WHAT YOU NEED TO DO: Transcribe the full listing below exactly.
--- begin ---
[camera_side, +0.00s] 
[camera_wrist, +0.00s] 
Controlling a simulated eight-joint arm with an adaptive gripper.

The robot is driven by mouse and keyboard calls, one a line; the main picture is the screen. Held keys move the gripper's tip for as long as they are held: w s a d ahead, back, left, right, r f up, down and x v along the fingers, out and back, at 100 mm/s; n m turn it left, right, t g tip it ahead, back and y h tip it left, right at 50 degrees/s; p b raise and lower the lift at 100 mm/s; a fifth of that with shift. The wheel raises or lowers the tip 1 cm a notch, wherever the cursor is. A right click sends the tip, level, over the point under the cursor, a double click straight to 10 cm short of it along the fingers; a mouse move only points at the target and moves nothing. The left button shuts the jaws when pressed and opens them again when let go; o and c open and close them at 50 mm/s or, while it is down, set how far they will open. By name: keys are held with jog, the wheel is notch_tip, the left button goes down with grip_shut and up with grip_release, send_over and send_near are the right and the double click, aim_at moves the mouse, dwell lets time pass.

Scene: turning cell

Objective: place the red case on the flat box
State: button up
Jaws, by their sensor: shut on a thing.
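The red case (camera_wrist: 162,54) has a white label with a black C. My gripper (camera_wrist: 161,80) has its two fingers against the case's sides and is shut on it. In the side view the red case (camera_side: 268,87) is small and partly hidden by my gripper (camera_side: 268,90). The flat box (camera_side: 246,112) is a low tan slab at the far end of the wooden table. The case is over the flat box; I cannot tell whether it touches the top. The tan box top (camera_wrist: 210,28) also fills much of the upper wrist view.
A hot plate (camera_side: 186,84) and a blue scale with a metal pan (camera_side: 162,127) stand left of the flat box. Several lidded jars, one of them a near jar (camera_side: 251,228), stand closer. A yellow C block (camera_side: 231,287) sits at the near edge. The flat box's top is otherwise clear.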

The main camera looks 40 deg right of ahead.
--- end ---
EXERCISE SOLUTION:
[camera_side, +0.00s] 
[camera_wrist, +0.00s] 
Controlling a simulated eight-joint arm with an adaptive gripper.

The robot is driven by mouse and keyboard calls, one a line; the main picture is the screen. Held keys move the gripper's tip for as long as they are held: w s a d ahead, back, left, right, r f up, down and x v along the fingers, out and back, at 100 mm/s; n m turn it left, right, t g tip it ahead, back and y h tip it left, right at 50 degrees/s; p b raise and lower the lift at 100 mm/s; a fifth of that with shift. The wheel raises or lowers the tip 1 cm a notch, wherever the cursor is. A right click sends the tip, level, over the point under the cursor, a double click straight to 10 cm short of it along the fingers; a mouse move only points at the target and moves nothing. The left button shuts the jaws when pressed and opens them again when let go; o and c open and close them at 50 mm/s or, while it is down, set how far they will open. By name: keys are held with jog, the wheel is notch_tip, the left button goes down with grip_shut and up with grip_release, send_over and send_near are the right and the double click, aim_at moves the mouse, dwell lets time pass.

Scene: turning cell

Objective: place the red case on the flat box
State: button up
Jaws, by their sensor: shut on a thing.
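The red case (camera_wrist: 162,54) has a white label with a black C. My gripper (camera_wrist: 161,80) has its two fingers against the case's sides and is shut on it. In the side view the red case (camera_side: 268,87) is small and partly hidden by my gripper (camera_side: 268,90). The flat box (camera_side: 246,112) is a low tan slab at the far end of the wooden table. The case is over the flat box; I cannot tell whether it touches the top. The tan box top (camera_wrist: 210,28) also fills much of the upper wrist view.
A hot plate (camera_side: 186,84) and a blue scale with a metal pan (camera_side: 162,127) stand left of the flat box. Several lidded jars, one of them a near jar (camera_side: 251,228), stand closer. A yellow C block (camera_side: 231,287) sits at the near edge. The flat box's top is otherwise clear.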

The main camera looks 40 deg right of ahead.

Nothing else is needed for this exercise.